Function not modyfing a character array

Question

Im just starting to learn pointers and I'm trying to figure out why my code doesn't work. I get no compilation error yet the code doesn't what I want it to do. Why am I not passing the adress of an array? If I try to do so I get a compiilation error :(

#include <stdio.h>

void switch_name(char* name)

{
     name= "testv2";
}

void main()
{
char *name1 = "test_name"; 
printf("%s\n", name1);
switch_name(name1);
printf("%s\n", name1);
}

Answer 1

Well because C is pass by value. You make changes to a local variable(name in function swicth_name()). To retain changes pass the address of the char* and assign the address of the string literal to the char* directly (By dereferencing the char**). For example this would work

#include <stdio.h>

void switch_name(char** name)
{
     *name= "testv2";
}

int main(void)
{
   char *name1 = "test_name"; 
   printf("%s\n", name1);
   switch_name(&name1);
   printf("%s\n", name1);
   return 0;
}

Here the function swicth_name got the address of the char* name1. Now when you dereference it using unary * in switch_name you assign the address of the string literal to the name variable of main(). That' swhy the change retains.

Answer 2

Function parameters are its local variables.

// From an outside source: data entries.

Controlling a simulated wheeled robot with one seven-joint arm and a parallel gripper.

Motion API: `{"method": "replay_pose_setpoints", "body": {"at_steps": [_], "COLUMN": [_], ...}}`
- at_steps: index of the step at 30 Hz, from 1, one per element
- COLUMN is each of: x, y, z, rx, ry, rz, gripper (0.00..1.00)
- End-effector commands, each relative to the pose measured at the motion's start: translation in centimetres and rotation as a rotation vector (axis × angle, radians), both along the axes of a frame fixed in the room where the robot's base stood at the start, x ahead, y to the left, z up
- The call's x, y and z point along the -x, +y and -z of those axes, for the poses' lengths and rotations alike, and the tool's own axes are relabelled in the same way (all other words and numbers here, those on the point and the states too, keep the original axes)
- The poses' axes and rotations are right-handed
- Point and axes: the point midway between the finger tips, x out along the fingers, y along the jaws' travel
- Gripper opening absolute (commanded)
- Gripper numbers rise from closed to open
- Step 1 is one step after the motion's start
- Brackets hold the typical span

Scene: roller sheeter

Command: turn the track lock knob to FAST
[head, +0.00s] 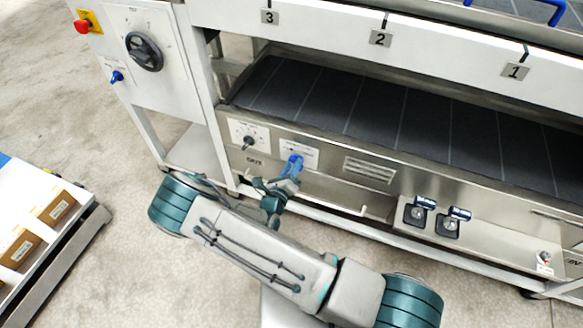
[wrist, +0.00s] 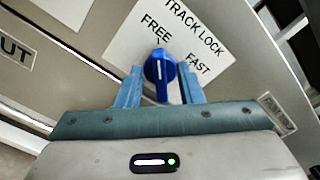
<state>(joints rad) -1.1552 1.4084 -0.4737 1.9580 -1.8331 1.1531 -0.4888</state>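The track lock knob is blue with a white pointer line and shows in the wrist view (wrist: 160,70), in front of a white plate (wrist: 135,40) reading TRACK LOCK, FREE and FAST. The pointer stands upright in the picture, nearer to the word FREE than to FAST, which is to the right. My gripper (wrist: 160,88) has one finger on each side of the knob, with a small gap visible on the right; contact on the left is unclear. In the head view my gripper (head: 284,180) reaches the blue knob (head: 294,160) on the machine's lower front panel.
A black knob (head: 249,142) is on a plate just left of the track lock. A vent grille (head: 369,171) and two dark switches (head: 435,217) are to the right. A control box with a red button (head: 82,26) stands at the left, and a cart (head: 75,235) with boxes at lower left.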

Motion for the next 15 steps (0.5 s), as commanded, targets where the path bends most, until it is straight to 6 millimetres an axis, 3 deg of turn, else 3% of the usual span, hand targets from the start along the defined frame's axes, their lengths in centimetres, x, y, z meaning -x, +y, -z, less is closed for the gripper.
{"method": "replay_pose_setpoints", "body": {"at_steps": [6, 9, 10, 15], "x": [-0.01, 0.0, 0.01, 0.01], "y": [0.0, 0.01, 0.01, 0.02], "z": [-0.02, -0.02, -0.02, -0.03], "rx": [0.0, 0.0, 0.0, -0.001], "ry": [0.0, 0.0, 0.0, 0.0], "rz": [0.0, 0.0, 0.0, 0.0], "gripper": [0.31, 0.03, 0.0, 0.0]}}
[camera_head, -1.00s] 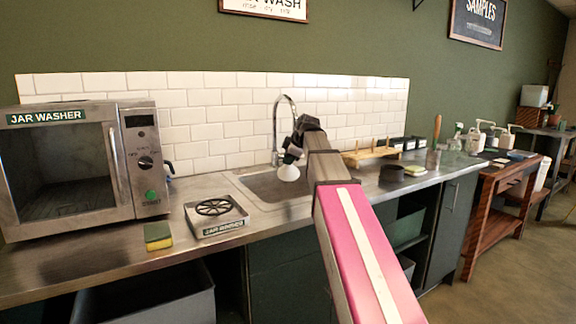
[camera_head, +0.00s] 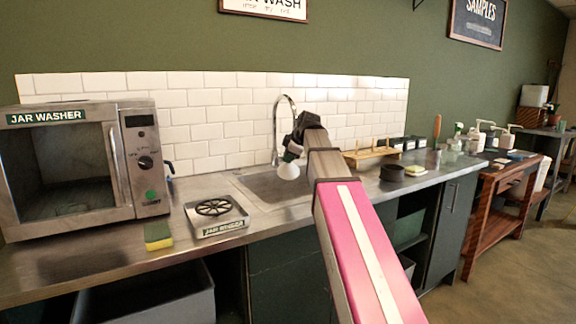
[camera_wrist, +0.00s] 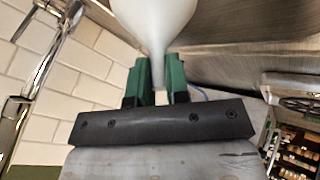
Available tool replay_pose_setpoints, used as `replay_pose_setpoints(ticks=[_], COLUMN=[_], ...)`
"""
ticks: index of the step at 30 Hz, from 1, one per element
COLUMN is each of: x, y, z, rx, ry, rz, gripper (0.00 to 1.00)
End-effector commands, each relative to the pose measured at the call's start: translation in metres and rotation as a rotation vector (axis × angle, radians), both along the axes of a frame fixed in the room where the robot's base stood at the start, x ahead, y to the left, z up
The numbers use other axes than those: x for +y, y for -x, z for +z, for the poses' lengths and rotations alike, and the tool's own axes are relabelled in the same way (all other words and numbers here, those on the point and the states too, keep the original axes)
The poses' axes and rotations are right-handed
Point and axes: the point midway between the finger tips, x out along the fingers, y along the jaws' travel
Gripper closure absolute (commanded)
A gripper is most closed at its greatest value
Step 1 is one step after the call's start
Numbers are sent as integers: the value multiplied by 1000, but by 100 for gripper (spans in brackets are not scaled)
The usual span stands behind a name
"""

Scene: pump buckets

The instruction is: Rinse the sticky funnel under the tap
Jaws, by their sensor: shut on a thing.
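The white funnel (camera_head: 288,171) is held over the sink (camera_head: 272,188) in the head view, wide end down. In the wrist view the funnel (camera_wrist: 155,22) has its narrow stem between the green fingers of my gripper (camera_wrist: 158,80), which is shut on it. The chrome tap (camera_head: 276,125) curves up behind the sink, close to the funnel in the head view. Part of the tap also shows in the wrist view (camera_wrist: 42,68), to the left and apart from the funnel. No water stream is visible. Any residue on the funnel cannot be made out.
A jar washer (camera_head: 80,165) stands on the left of the counter. A wooden drying rack (camera_head: 370,155) and a dark round container (camera_head: 394,172) stand right of the sink.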

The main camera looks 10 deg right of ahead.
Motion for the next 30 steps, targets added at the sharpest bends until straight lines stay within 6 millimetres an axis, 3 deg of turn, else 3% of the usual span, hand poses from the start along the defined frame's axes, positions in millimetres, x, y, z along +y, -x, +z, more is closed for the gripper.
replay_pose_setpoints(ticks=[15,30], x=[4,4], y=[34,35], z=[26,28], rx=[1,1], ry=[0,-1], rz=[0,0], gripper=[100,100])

You can imagine the function call and its definition the following way

char *name1 = "test_name"; 
switch_name(name1);

//...

void switch_name( /* char* name */ )
{
     char *name = name1;
     name= "testv2";
}

As you can see the original variable name1 was not changed in the function. It is the variable name that is the parameter that was changed in the function.

You have to pass the original variable by reference if you are going to change it in the function.

For example

#include <stdio.h>

void switch_name( char ** name)
{
    *name= "testv2";
}

int main( void )
{
    char *name1 = "test_name"; 

    printf("%s\n", name1);

    switch_name( &name1 );

    printf("%s\n", name1);
}

Compare the above program with the following program

#include <stdio.h>
#include <string.h>

void switch_name( char* name )
{
    strcpy( name, "testv2" );
}

int main(void) 
{
    char s[] = "test_name"; 
    char *name1 = s;

    printf( "%s\n", name1 );

    switch_name( name1 );

    printf( "%s\n", name1 );

    return 0;
}

In the first program you are going to reassign the original pointer itself using a function.

In the second program it is the data pointed to by the pointer that are reassigned using the standard C function strcpy.

Take into account that according to the C Standard the function main without parameters shall be declared like

int main( void )